Bernoulli's equation is valid along a streamline for inviscid flow - where there isn't any friction or loss of stagnation pressure.
You need to instead look at the loss of stagnation pressure for fully developed turbulent flow (assuming the pipe is very long, and that the fluid is incompressible)
Velocity is constant for an incompressible fluid if the pipe has constant area, because the mass flow rate $\dot{m}=\rho VA$.
So to get the pressure drop, you use the Darcy-Weisbach equation, $\frac{\Delta P}{L}=\frac{1}{2}\frac{\rho V^2}{D}f$, where $D$ is the pipe diameter and $f$ is the friction factor, which is given in charts like the one at https://www.pipeflow.com/pipe-pressure-drop-calculations/pipe-friction-factors
If the pipe is leaving into a big tank, there'll be an additional stagnation pressure loss of $\Delta P=\frac{1}{2}\rho V^2$ for the exit, because the dynamic pressure isn't being recovered, but for very long pipes this becomes comparatively small.

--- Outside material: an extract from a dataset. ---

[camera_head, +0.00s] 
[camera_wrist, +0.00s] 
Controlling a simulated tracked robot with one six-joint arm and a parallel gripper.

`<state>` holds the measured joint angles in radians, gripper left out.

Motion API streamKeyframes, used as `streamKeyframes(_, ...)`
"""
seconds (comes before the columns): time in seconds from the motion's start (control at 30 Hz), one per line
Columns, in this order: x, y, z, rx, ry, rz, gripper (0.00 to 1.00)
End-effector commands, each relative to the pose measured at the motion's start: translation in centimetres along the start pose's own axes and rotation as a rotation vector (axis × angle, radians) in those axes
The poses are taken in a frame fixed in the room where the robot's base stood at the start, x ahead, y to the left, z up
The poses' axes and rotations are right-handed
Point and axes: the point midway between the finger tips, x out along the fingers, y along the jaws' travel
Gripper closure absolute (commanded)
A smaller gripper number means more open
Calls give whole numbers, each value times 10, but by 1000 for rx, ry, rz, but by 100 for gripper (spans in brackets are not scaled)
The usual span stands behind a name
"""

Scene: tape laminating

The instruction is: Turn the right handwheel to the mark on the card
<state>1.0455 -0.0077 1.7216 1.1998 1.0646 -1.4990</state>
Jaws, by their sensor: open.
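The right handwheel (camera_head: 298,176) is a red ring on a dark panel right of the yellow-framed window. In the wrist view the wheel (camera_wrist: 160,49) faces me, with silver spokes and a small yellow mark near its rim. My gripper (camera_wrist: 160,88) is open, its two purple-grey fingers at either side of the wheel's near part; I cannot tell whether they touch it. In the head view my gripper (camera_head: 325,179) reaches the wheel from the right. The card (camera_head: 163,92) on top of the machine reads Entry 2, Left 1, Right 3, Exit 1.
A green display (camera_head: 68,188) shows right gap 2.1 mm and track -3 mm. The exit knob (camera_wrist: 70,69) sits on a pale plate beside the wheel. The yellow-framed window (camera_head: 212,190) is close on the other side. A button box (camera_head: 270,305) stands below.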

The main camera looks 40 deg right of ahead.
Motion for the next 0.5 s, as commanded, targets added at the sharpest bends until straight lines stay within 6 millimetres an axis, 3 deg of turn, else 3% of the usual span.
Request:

So the friction factor $f$ depends on how rough the pipe walls are - for a pipe with bumps that are about 1% of the diameter, it's about 0.04 for fully turbulent flows (at long distances)
So to calculate the velocity, ignoring the little bits where it's not fully turbulent and the exit loss, you'd get $V=\sqrt{\frac{2\Delta PD}{\rho Lf}}$.

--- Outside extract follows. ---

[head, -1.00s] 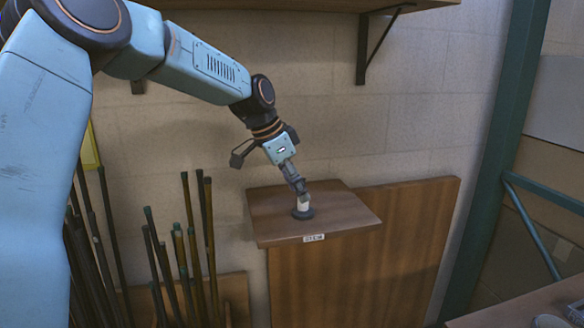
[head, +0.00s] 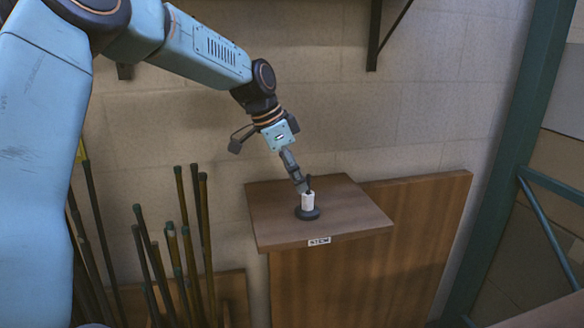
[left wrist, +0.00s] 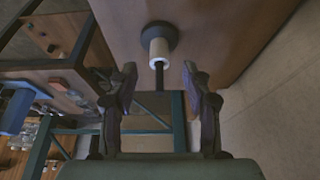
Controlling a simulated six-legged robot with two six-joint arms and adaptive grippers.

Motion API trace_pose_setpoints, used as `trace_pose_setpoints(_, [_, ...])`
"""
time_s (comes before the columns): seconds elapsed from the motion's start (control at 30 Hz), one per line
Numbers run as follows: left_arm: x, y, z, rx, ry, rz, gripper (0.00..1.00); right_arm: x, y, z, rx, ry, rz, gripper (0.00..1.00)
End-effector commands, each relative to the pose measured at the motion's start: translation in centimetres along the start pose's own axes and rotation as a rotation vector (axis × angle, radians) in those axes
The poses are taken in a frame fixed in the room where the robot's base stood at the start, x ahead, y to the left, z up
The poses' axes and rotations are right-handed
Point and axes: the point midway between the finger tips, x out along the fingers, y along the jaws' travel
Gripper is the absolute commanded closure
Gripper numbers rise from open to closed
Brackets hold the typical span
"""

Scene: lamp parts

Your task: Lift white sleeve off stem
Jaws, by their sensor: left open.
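The white sleeve (head: 308,202) sits around a dark upright stem (head: 309,184) on a round dark base, on a wooden stand. The stem's tip shows above the sleeve. In the left wrist view the sleeve (left wrist: 159,50) is beyond my fingertips, with the stem (left wrist: 159,75) pointing toward me between the two fingers. My left gripper (head: 302,188) is open, close by the upper left of the sleeve in the head view, and holds nothing. The left wrist view also shows its parted fingers (left wrist: 160,80). I cannot tell whether a finger touches the stem. My right gripper is not in view.
The wooden stand (head: 275,215) has a label (head: 319,241) on its front edge. A wooden panel (head: 420,235) leans behind it at right. Several dark rods (head: 190,260) stand at left. A green post (head: 510,150) rises at right. Free room lies above the stand.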

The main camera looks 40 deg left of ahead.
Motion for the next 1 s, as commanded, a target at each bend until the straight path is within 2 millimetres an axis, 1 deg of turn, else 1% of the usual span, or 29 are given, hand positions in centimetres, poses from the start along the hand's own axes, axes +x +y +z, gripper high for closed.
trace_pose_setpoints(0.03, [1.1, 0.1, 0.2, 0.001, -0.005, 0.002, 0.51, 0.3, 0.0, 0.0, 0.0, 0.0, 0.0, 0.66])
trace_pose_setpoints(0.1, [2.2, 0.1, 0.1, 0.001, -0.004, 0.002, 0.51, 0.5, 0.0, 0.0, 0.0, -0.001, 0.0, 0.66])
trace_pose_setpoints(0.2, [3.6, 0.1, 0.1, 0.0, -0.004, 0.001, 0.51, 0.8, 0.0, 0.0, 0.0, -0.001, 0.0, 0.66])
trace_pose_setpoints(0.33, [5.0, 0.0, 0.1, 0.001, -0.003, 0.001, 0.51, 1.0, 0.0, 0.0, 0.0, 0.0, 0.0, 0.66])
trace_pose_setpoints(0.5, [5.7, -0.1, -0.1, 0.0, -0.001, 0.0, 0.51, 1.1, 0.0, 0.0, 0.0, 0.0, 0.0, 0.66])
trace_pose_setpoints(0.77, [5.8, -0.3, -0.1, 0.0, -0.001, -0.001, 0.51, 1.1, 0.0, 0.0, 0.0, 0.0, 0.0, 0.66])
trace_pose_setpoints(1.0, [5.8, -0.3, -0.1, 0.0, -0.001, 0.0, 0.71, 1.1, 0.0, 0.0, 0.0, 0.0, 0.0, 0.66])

There's no maximum distance - the velocity just decreases with lower pressure and longer length. There'll always be some flow. But at very low velocities, the turbulent assumption breaks down and the maths gets harder.
Also if you're pumping something compressible like a gas, you get all sorts of weirdness where the gas expands as the pressure goes down and it heats up, so velocity increases, up to the speed of sound sometimes, as it goes and the maths gets horrible.